‘Writers & Lovers’, by Lily King: NPR

Lily King’s new novel, her fifth, won’t transport you to an exotic location like her latest did, but oh my god, it’s a good read. After Euphoria (2014), a richly documented and imagined tragic love triangle inspired by the life of anthropologist Margaret Mead, King returns to her comfort zone: a distressed young woman finding her way at the end of the 20th century in New England.

Set in 1997 – two years before the publication of King’s first novel, Time for Pleasure – Writers and Lovers is narrated by Casey Peabody, 31, who struggles to finish writing her debut novel under the crushing weight of college loan debt and grief over the recent and unexpected death of her mother. She’s a teary, anxious mess – but so sympathetic you might want to bake her cookies.

No one could accuse Casey of lack of discipline.

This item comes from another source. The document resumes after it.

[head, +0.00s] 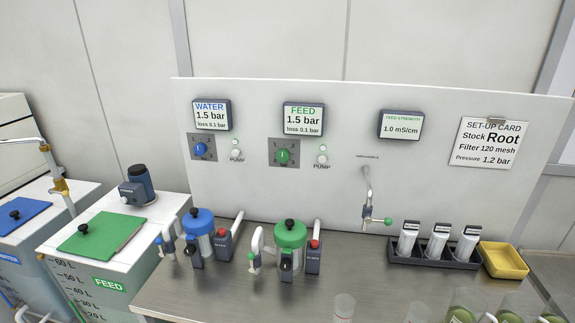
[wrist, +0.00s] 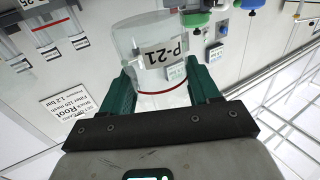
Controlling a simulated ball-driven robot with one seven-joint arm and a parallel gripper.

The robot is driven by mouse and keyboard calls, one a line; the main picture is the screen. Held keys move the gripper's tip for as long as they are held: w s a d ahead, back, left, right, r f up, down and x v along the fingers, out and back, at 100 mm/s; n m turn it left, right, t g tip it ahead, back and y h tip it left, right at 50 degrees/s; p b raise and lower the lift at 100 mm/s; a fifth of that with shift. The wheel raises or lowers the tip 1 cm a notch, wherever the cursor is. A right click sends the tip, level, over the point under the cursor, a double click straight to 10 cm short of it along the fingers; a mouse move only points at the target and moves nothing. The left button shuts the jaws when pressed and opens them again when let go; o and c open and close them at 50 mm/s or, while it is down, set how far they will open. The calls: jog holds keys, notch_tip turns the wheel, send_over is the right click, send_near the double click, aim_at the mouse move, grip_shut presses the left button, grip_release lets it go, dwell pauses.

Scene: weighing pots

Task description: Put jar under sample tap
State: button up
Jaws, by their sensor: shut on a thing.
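A clear jar (wrist: 150,45) with a P-21 label and a red line is between the two green fingers of my gripper (wrist: 162,92) in the wrist view. My gripper is shut on it; the wrist picture is upside down. The sample tap (head: 368,190), a grey bent spout with a green handle, is on the white back panel in the head view, above the steel bench (head: 205,295). The bench below the spout looks bare. My gripper does not show in the head view.
Blue-lidded (head: 198,222) and green-lidded (head: 290,234) filter units stand left of the tap. A dark rack (head: 432,257) of filter cartridges and a yellow tray (head: 505,260) stand right. Clear vessels (head: 343,308) and green-filled jars (head: 462,314) line the front edge.

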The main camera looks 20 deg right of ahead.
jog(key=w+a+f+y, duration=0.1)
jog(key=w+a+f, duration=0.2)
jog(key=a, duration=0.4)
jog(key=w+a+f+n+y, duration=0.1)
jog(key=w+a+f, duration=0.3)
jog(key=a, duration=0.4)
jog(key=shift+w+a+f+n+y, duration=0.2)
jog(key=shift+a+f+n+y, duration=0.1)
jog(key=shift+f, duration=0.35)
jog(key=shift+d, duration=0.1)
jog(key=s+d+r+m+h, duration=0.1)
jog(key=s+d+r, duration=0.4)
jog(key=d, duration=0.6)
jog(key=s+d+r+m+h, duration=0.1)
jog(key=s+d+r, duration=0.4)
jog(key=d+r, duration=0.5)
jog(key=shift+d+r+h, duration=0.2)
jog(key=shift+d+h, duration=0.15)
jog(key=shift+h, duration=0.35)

When she does get to sleep, she gets up early to walk her owner’s dog so she can return to her office at 6:30 a.m. to write a few hours before cycling three miles to Cambridge, Massachusetts for the “insane distractions” from her demanding waitress job. By the time she cycles back to her wet, converted garden shed in Brookline, it’s past midnight.

When we meet Casey, she feels overwhelmed by a passionate affair with a poet she met at a prestigious writing residency she attended too soon after her mother died. Like many of King’s early heroines, Casey was unlucky in love, starting with a painfully flawed father and moving on to a series of “intermittently, here and then gone” boyfriends.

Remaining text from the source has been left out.